I don't, but I fear it was a sloe gin fizz. When I was 15 or 16 or something like that and sneaking into bars in Hartford, Conn., with friends, I remember drinking things like the sloe gin fizz, the white Russian, the black Russian: drinks I pretty much abandoned within a few years and never order and consume now. Back then I treated cocktails almost like dessert. My palate skewed sweet. Now I much, much prefer cocktails that aren't sweet.
I got totally busted the first time I got drunk. It was a Sweet 16, my parents picked me up and it was an embarrassing mess that ended with me throwing up in the car. Got a funny first-time drinking story?
I got too drunk too many times when I was a teenager, but as an uncle with nine nieces and nephews who either just became or are about to become teenagers, I don't look back and think of those incidents as funny. They seem dangerous and I feel lucky that none of them took any sort of lasting toll on me. I'm no killjoy—heck, you know that, Arthur—but I want to be careful here, and in my column, not to seem to encourage excessive drinking, which does nobody any good.
Gin, rum, tequila, vodka, what's your poison?
Among the four you name there, my favorites are gin and tequila. I also love bourbon and rye
Favorite beer?
Don't have one. My beer preferences change a lot with weather, setting, mood. And I drink much less beer than I do wine and cocktails.
Do you have a go-to drink, a favorite, one you always order?
There's no "always," but I probably have more gin martinis than any other single cocktail.
Is there a drink you use as a barometer of a drinking establishment? They make that well, so you can pretty much be sure they're going to be okay?
No one drink, but I'm always curious to assess whether an establishment's "specialty cocktails" all skew sweet or whether they're nicely balanced. That tells you a lot about what kind of drinker the place is courting.
I'm tired of the tiki trend already, what do you see as a possible next drink trend?
Boy, I don't know. Who saw the tiki trend coming, you know? What I know is that no matter what the trend of the moment, bars that have engaging, intelligent bartenders and carefully made drinks will always, always be popular, whether or not they have hidden doors or hollowed coconut shells.
What's your take on some of the bizarre cocktail names out there?
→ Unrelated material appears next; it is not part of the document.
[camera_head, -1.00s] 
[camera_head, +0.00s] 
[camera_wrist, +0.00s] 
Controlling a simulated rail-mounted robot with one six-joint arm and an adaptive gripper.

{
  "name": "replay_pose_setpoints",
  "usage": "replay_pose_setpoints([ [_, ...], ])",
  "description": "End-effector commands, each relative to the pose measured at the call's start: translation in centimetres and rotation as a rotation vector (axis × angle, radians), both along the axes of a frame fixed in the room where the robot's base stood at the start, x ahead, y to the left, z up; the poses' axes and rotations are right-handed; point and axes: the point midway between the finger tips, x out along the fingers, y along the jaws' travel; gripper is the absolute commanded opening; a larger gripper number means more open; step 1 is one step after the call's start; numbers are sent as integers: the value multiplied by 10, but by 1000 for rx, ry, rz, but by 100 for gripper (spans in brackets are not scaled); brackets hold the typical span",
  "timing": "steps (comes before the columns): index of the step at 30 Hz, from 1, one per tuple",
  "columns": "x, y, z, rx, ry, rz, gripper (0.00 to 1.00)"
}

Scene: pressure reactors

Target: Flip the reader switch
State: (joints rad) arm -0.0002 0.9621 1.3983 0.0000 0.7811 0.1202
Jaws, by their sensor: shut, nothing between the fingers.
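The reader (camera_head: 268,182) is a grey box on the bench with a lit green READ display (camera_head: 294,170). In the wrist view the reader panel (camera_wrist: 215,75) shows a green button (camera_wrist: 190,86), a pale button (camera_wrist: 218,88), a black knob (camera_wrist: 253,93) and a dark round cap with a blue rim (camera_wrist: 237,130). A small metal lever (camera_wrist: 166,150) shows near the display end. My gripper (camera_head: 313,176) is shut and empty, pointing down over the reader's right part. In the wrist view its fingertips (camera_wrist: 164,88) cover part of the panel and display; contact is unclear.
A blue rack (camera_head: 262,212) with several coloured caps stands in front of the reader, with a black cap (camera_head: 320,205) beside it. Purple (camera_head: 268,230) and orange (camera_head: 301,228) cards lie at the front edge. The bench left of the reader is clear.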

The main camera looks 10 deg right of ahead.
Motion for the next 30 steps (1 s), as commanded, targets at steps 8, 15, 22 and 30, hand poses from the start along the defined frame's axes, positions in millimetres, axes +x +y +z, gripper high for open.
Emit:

Do you fall for them? Find yourself enjoying falling for them?
I wrote a Tipsy column about the bizarre names and how those names come to be. They're right on the line between amusing and just plain silly, and on which side they fall is in the eye of the beholder—or drinker, I should say. I'd never order a drink for its name, nor would I NOT order a drink solely because it had a horrid name. I'm looking less at names than ingredients, proportions. The name is just window dressing. The taste matters much more.
What's your favorite thing to eat when you get home after you've been out having a few drinks?
There's no one favorite thing. Sometimes I crave buttered, salted popcorn, butter and salt being two of the universe's most wonderful things. I've been known to have cereal with milk: there's something stomach-correcting and mood-lulling about it. I also love a simple sandwich of avocado, cheese, pepper and maybe a dab of mayo on toasted bread.
Disclosure: Arthur Bovino was assistant to Frank Bruni and the Dining Section of The New York Times in 2006.